Facebook Headquarters (01:53)
As Facebook has grown, Mark Zuckerberg has tried to hold on to the flexibility and energy of a start-up. He is highly involved and sits at a regular desk with other employees at headquarters.
Creating a Profitable Business Model (03:12)
Google is famous for building an audience before finding a way to make money. Mark Zuckerberg got Sheryl Sandberg to leave Google for Facebook. Her challenge was finding a way to get advertising dollars through Facebook.
Distraction Platform Business Model (02:09)
A psychologist who specializes in online behavior explains how Facebook can benefit advertisers even though users are not specifically looking for products.
Shift in Advertising (02:59)
The ability to target advertising has created a new type of agency that specializes in Facebook ads.
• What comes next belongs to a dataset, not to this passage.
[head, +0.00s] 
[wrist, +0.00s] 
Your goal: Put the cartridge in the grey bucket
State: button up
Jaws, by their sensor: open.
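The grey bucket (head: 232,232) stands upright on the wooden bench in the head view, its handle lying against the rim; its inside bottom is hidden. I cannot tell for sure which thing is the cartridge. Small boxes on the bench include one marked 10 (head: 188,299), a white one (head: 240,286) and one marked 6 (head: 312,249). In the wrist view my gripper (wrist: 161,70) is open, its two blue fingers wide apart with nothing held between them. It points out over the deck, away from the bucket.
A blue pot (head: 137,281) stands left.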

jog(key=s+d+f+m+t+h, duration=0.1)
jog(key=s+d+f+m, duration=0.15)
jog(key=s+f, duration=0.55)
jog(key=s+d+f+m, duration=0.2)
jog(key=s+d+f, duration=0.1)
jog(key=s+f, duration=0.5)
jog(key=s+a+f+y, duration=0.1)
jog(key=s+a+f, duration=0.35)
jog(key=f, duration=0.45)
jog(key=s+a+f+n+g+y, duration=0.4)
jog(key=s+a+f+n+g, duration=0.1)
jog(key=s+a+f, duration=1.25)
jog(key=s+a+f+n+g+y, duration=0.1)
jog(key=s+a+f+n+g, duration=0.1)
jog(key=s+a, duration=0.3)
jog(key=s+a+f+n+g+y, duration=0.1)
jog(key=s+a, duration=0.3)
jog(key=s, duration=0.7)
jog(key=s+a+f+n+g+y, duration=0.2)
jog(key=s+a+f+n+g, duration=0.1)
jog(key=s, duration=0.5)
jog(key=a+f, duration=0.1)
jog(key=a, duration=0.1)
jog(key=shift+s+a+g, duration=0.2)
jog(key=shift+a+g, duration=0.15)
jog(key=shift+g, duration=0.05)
TBG has software that runs experiments on possible versions of Facebook ads.
Word of Mouth at Scale (02:20)
Businesses set up their own Facebook pages that can be "liked" by other uses. These users choose to link themselves to brands and products. Buddy Media helps business talk to users.
Small Businesses on Facebook (01:56)
Running Facebook pages for small businesses has become a cottage industry. Grapevine Social Media for Facebook is trying to find new clients for this service.
New Technology Ecosystem (02:36)
Facebook has an amazing ability to keep users on the site. Apps made by software developers keep users coming back and spending more time on Facebook. The co-founder of a social gaming company talks about how this works.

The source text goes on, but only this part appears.